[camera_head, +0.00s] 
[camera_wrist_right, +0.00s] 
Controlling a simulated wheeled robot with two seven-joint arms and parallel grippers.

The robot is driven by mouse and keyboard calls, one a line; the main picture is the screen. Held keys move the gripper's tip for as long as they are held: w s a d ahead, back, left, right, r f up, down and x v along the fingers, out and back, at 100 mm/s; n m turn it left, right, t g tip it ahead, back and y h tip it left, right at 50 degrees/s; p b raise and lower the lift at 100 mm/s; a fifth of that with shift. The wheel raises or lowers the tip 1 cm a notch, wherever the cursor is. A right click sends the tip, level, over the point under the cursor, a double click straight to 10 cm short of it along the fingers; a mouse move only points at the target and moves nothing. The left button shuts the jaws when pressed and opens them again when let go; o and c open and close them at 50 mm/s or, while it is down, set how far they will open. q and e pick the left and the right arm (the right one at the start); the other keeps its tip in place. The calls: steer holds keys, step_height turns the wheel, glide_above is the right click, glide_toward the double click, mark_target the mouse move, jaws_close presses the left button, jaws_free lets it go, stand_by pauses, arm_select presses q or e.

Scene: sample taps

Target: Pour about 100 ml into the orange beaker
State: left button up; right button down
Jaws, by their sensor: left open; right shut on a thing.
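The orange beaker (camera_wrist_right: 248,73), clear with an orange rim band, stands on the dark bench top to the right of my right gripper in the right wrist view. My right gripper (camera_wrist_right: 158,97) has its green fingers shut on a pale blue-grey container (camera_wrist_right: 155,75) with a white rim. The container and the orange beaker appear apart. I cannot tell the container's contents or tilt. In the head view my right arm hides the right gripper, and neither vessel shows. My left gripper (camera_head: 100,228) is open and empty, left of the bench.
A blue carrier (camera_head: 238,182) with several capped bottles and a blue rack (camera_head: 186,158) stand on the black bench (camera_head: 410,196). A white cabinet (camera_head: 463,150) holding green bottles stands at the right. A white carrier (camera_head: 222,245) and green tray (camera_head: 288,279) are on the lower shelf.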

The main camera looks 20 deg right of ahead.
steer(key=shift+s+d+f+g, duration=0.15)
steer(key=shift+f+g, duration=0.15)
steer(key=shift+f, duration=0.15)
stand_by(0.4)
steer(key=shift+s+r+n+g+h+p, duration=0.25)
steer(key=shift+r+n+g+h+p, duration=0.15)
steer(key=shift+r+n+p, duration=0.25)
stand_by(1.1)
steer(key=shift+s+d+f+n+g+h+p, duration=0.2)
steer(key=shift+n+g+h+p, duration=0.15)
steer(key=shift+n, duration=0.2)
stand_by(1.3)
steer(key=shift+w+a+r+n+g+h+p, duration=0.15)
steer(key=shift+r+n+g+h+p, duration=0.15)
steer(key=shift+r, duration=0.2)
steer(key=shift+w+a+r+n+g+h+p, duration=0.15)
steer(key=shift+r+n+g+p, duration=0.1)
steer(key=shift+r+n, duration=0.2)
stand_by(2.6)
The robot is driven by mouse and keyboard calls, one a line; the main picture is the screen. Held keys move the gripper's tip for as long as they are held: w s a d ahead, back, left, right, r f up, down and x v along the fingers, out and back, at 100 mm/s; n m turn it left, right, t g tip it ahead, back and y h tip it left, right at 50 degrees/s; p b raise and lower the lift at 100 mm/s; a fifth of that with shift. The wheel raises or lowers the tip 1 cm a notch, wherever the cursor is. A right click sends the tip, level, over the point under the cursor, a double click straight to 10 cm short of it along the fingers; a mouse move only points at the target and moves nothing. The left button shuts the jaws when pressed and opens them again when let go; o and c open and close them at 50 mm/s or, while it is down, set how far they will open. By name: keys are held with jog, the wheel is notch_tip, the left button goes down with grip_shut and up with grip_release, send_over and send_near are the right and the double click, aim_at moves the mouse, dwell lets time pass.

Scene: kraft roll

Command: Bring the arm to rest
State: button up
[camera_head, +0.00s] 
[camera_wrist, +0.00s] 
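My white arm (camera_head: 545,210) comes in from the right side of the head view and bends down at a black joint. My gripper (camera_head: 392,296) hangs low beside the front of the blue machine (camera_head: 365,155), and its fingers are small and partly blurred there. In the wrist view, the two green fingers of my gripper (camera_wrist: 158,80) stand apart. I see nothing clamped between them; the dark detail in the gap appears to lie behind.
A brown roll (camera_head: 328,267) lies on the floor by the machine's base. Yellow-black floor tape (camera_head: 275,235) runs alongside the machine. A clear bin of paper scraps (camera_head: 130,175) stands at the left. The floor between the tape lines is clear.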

================

The problem.
Reproduce the material above without altering a single character.

Full response.
[camera_head, +0.00s] 
[camera_wrist_right, +0.00s] 
Controlling a simulated wheeled robot with two seven-joint arms and parallel grippers.

The robot is driven by mouse and keyboard calls, one a line; the main picture is the screen. Held keys move the gripper's tip for as long as they are held: w s a d ahead, back, left, right, r f up, down and x v along the fingers, out and back, at 100 mm/s; n m turn it left, right, t g tip it ahead, back and y h tip it left, right at 50 degrees/s; p b raise and lower the lift at 100 mm/s; a fifth of that with shift. The wheel raises or lowers the tip 1 cm a notch, wherever the cursor is. A right click sends the tip, level, over the point under the cursor, a double click straight to 10 cm short of it along the fingers; a mouse move only points at the target and moves nothing. The left button shuts the jaws when pressed and opens them again when let go; o and c open and close them at 50 mm/s or, while it is down, set how far they will open. q and e pick the left and the right arm (the right one at the start); the other keeps its tip in place. The calls: steer holds keys, step_height turns the wheel, glide_above is the right click, glide_toward the double click, mark_target the mouse move, jaws_close presses the left button, jaws_free lets it go, stand_by pauses, arm_select presses q or e.

Scene: sample taps

Target: Pour about 100 ml into the orange beaker
State: left button up; right button down
Jaws, by their sensor: left open; right shut on a thing.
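The orange beaker (camera_wrist_right: 248,73), clear with an orange rim band, stands on the dark bench top to the right of my right gripper in the right wrist view. My right gripper (camera_wrist_right: 158,97) has its green fingers shut on a pale blue-grey container (camera_wrist_right: 155,75) with a white rim. The container and the orange beaker appear apart. I cannot tell the container's contents or tilt. In the head view my right arm hides the right gripper, and neither vessel shows. My left gripper (camera_head: 100,228) is open and empty, left of the bench.
A blue carrier (camera_head: 238,182) with several capped bottles and a blue rack (camera_head: 186,158) stand on the black bench (camera_head: 410,196). A white cabinet (camera_head: 463,150) holding green bottles stands at the right. A white carrier (camera_head: 222,245) and green tray (camera_head: 288,279) are on the lower shelf.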

The main camera looks 20 deg right of ahead.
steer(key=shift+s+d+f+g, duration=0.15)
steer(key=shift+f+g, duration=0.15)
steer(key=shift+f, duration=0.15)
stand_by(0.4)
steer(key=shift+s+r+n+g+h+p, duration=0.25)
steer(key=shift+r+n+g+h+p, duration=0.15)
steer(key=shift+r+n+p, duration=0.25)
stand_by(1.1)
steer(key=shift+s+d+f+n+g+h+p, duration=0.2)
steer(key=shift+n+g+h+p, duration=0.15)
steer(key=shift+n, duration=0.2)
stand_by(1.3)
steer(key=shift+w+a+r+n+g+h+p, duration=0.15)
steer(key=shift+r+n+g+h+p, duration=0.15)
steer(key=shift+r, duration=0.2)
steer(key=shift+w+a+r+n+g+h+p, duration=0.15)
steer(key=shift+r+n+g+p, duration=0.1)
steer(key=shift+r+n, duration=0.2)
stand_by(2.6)
The robot is driven by mouse and keyboard calls, one a line; the main picture is the screen. Held keys move the gripper's tip for as long as they are held: w s a d ahead, back, left, right, r f up, down and x v along the fingers, out and back, at 100 mm/s; n m turn it left, right, t g tip it ahead, back and y h tip it left, right at 50 degrees/s; p b raise and lower the lift at 100 mm/s; a fifth of that with shift. The wheel raises or lowers the tip 1 cm a notch, wherever the cursor is. A right click sends the tip, level, over the point under the cursor, a double click straight to 10 cm short of it along the fingers; a mouse move only points at the target and moves nothing. The left button shuts the jaws when pressed and opens them again when let go; o and c open and close them at 50 mm/s or, while it is down, set how far they will open. By name: keys are held with jog, the wheel is notch_tip, the left button goes down with grip_shut and up with grip_release, send_over and send_near are the right and the double click, aim_at moves the mouse, dwell lets time pass.

Scene: kraft roll

Command: Bring the arm to rest
State: button up
[camera_head, +0.00s] 
[camera_wrist, +0.00s] 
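My white arm (camera_head: 545,210) comes in from the right side of the head view and bends down at a black joint. My gripper (camera_head: 392,296) hangs low beside the front of the blue machine (camera_head: 365,155), and its fingers are small and partly blurred there. In the wrist view, the two green fingers of my gripper (camera_wrist: 158,80) stand apart. I see nothing clamped between them; the dark detail in the gap appears to lie behind.
A brown roll (camera_head: 328,267) lies on the floor by the machine's base. Yellow-black floor tape (camera_head: 275,235) runs alongside the machine. A clear bin of paper scraps (camera_head: 130,175) stands at the left. The floor between the tape lines is clear.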

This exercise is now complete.